**YOUR INSTRUCTIONS**
Check every line of the material below for "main". Give the number of lines that have it, and only that.

===== PROVIDED MATERIAL

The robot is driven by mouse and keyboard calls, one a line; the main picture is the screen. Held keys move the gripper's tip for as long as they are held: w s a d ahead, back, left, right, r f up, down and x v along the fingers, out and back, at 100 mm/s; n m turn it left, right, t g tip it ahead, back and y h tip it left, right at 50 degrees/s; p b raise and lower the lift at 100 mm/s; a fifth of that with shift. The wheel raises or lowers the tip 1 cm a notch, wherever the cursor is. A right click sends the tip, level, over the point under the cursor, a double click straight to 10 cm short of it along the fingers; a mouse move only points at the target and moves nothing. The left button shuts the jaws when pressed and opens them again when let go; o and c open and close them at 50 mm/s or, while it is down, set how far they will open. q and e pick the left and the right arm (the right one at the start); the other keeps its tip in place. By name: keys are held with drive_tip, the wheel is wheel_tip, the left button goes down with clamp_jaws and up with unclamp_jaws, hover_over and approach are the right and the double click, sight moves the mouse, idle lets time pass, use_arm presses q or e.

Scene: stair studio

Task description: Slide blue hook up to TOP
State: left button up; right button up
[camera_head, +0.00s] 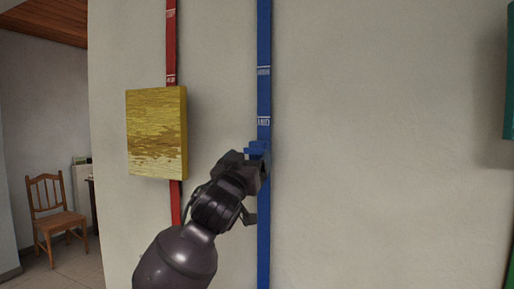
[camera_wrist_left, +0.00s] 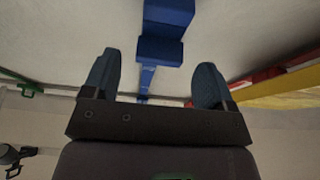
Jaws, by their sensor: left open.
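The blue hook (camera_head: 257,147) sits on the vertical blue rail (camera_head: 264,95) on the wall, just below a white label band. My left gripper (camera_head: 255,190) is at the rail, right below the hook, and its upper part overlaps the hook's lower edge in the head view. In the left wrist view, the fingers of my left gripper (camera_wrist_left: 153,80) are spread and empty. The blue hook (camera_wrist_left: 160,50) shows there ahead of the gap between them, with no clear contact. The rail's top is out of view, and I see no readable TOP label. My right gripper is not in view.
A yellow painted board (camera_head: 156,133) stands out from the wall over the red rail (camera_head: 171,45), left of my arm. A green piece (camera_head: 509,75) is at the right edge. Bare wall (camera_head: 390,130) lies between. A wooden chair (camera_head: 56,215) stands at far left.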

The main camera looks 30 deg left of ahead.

==========

**SOLUTION FOR THIS PROBLEM**
2